A California school district board and the state labor relations board are embroiled in a legal battle over whether teachers must notify parents if their child begins transitioning to a new gender at school.
The case centers around the question of how much influence teachers unions can have over school policy decisions.
The Rocklin Unified School District amended its administrative regulations in September 2023 to require parental notification in the case of a student attempting a social gender transition at school. But general counsel for California’s Public Employee Relations Board challenged the change, alleging the school district had illegally left the district’s teachers union out of the amendment process.

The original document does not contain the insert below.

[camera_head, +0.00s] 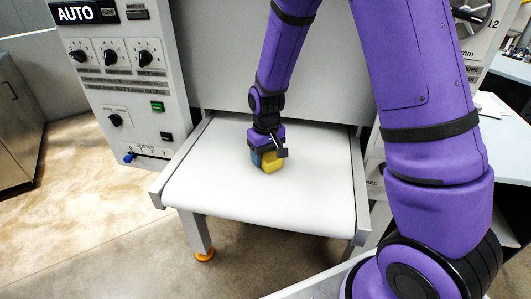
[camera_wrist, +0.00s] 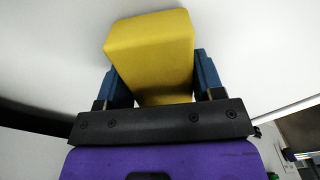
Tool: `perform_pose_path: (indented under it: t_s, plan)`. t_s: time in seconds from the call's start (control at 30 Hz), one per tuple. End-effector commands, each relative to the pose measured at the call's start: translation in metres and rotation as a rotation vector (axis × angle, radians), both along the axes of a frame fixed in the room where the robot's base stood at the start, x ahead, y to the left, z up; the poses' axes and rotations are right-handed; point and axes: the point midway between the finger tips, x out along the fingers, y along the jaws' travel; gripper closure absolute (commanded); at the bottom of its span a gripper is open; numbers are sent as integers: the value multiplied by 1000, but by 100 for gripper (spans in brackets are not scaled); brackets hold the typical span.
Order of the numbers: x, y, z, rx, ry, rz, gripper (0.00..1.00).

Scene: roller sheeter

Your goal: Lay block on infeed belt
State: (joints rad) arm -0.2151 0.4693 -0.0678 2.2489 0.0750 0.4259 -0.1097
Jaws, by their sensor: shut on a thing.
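A yellow block (camera_head: 273,162) is at the white infeed belt (camera_head: 240,190) in the head view, near the middle of the belt. My gripper (camera_head: 266,156) is low over the belt with its jaws shut on the block. In the wrist view the yellow block (camera_wrist: 150,50) sits between the blue fingers of my gripper (camera_wrist: 160,85), one on each side. I cannot tell whether the block's underside touches the belt, as its lower edge is very close to the surface.
A control panel (camera_head: 120,75) with dials and a green button (camera_head: 157,106) stands left of the belt. A metal side rail (camera_head: 180,155) edges the belt. A grey machine face (camera_head: 335,60) rises behind it. Much of the belt around the block is clear.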

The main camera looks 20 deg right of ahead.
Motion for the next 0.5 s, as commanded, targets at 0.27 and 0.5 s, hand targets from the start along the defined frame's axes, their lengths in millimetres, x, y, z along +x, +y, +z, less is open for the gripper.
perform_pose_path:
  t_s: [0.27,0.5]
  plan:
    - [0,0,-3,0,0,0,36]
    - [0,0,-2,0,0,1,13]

They argue that by not notifying the Rocklin Teachers Professional Association ahead of time of the policy change, the district had “failed and refused to bargain in good faith” with the union.
So far, a PERB Administrative Law Judge ruled in favor of the union, and so did the Public Employee Relations Board itself when the school district appealed the decision. The district appealed the board’s decision to the California 3rd District Court of Appeals at the end of February and recently retained the Liberty Justice Center to defend its parental notification policy.

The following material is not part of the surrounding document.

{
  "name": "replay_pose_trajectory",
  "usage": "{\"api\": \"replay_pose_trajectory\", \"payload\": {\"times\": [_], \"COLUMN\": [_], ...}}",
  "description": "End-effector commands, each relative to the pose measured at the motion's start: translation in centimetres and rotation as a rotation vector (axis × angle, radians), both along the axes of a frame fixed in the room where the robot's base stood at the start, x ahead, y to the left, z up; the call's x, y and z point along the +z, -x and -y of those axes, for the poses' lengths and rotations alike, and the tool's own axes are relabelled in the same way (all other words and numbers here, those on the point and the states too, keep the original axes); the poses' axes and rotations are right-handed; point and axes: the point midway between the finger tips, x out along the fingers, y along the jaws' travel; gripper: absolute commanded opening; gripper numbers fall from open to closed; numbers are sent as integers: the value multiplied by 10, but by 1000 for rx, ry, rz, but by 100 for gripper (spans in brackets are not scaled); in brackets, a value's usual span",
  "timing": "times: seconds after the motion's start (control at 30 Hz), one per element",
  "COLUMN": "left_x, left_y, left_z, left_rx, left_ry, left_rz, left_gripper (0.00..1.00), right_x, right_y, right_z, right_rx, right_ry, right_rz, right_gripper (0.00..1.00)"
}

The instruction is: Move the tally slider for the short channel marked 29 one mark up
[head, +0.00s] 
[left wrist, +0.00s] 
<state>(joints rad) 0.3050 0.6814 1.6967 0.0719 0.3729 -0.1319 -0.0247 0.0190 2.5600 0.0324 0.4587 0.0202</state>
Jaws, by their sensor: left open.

“If we allow this PERB decision to stand, it basically allows unions to challenge any policy that a school board votes in. It gives a union veto power over a board adopting policies, which is not how it’s supposed to be. The board is supposed to operate independently,” said Emily Rae, senior counsel at Liberty Justice Center.
The PERB also argues that the policy itself is illegal and violates California law. California Gov. Gavin Newsome signed Assembly Bill 1955 into law in July, which prohibits schools from requiring teachers to disclose information about a student’s gender identity to parents.

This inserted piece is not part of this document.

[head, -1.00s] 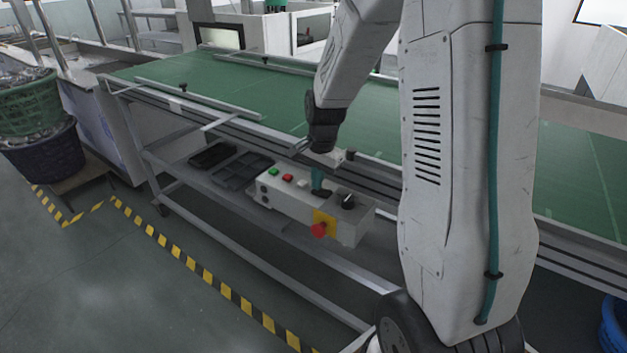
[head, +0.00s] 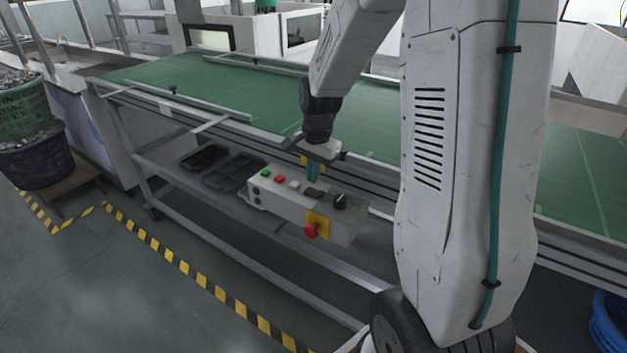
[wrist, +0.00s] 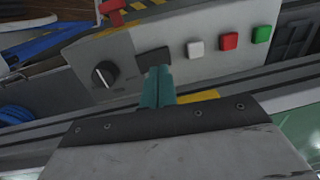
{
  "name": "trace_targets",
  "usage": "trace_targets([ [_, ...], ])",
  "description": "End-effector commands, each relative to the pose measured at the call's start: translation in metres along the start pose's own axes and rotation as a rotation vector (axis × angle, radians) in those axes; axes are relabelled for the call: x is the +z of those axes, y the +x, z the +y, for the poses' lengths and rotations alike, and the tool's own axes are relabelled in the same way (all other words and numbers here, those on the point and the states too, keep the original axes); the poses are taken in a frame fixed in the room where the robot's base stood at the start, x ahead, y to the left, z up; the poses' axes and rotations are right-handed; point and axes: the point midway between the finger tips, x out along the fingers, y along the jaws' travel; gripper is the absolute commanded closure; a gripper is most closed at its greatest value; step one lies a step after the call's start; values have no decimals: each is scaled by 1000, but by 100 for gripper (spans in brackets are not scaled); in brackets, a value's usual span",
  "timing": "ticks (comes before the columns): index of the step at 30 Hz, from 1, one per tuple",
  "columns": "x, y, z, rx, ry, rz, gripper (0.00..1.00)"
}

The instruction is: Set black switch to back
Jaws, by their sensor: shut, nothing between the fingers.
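A pale grey control box (head: 283,207) stands on the shelf under the conveyor. On its top are a flat black rocker switch (head: 315,192) and a round black rotary knob (head: 340,201). In the wrist view the rocker switch (wrist: 153,57) lies just beyond my fingertips, partly hidden by them, and the knob (wrist: 104,74) is left of them. The rocker's tilt is too small to tell. My gripper (head: 312,181) points down with its teal fingers shut and empty, just above the box by the rocker switch. The fingers also show in the wrist view (wrist: 158,72).
White, red and green buttons (wrist: 230,41) sit in a row beside the rocker. A red mushroom button (head: 311,230) on a yellow plate is on the box's front. The green conveyor (head: 215,83) and its rail run close behind my gripper. Dark trays (head: 232,173) lie left of the box.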

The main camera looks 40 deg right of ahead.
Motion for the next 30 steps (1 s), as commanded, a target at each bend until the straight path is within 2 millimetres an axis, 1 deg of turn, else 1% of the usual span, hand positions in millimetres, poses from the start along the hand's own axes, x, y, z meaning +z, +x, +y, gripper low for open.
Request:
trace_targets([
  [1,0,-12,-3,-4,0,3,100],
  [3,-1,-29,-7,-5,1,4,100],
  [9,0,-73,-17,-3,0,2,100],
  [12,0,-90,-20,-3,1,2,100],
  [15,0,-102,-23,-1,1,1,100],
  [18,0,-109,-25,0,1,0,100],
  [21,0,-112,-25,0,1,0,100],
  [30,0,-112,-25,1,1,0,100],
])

As teachers can be required by law or school policies to notify parents if their child is injured at school or begins falling behind in a particular class, the center believes they should be required to notify parents if their child is trying to change their name or use a different locker room — and that a school district can do so without consulting a teachers union.
“Our view is that this policy does not impact teachers’ worker conditions; there are other policies that have been on the books for decades that teachers unions have never challenged,” Rae told The Center Square. “They never sued a school district over adopting [those policies]. They’re choosing this policy because they don’t like what the policy is.”
Though not directly challenging AB 1955 in this case, the center has been and is involved in other lawsuits defending parental notification in cases of attempted social transition. Rae said that the issue is a national one.
“There have been three federal circuit court of appeals decisions so far that have come out in favor of schools being able to transition kids in secret,” Rae said.
In two of the cases, the plaintiffs have asked the Supreme Court to take them up, and the Supreme Court has declined. The ninth circuit, which includes California, has not yet heard a case on the issue.
“There are still circuits that haven’t addressed it. There’s still possibility for a circuit split, in which case it would probably be more likely that the Supreme Court would try to jump in and resolve the circuit split,” Rae told The Center Square.
Whether this particular Rocklin case moves forward now depends on whether the appellate court decides to hear it, though Rae said the school district could appeal to the California Supreme Court if the appellate court declines.
The Center Square reached out to the Rocklin Teachers Professional Association for comment and did not hear back by the time of publication.